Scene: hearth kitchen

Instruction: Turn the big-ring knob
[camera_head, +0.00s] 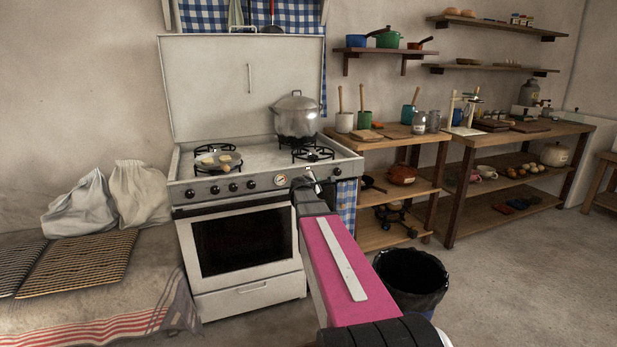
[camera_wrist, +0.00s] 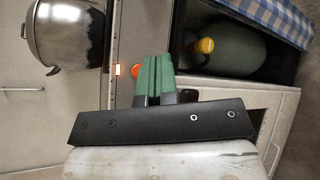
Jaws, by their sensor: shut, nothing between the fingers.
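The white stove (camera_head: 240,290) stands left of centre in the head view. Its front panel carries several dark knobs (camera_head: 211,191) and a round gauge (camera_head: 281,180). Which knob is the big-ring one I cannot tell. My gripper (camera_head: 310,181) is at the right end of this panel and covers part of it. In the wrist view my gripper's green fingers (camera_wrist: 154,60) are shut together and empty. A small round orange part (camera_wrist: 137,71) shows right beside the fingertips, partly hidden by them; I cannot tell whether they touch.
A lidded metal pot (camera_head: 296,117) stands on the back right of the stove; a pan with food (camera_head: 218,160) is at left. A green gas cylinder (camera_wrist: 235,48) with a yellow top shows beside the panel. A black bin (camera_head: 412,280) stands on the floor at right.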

-----

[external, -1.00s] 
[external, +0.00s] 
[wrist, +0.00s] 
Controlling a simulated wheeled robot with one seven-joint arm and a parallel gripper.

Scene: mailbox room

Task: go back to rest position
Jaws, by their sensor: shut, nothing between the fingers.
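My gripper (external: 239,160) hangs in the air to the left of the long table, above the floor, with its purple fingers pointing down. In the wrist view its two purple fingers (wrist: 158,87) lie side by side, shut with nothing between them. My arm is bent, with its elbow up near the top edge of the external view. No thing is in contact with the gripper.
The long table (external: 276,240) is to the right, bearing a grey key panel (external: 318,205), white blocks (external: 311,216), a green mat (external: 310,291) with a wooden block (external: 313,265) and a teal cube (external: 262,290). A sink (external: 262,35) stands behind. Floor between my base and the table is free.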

-----

Set problem: In the listing, find every line containing the word "Scene" and list it.

Answer in full:
Scene: hearth kitchen
Scene: mailbox room

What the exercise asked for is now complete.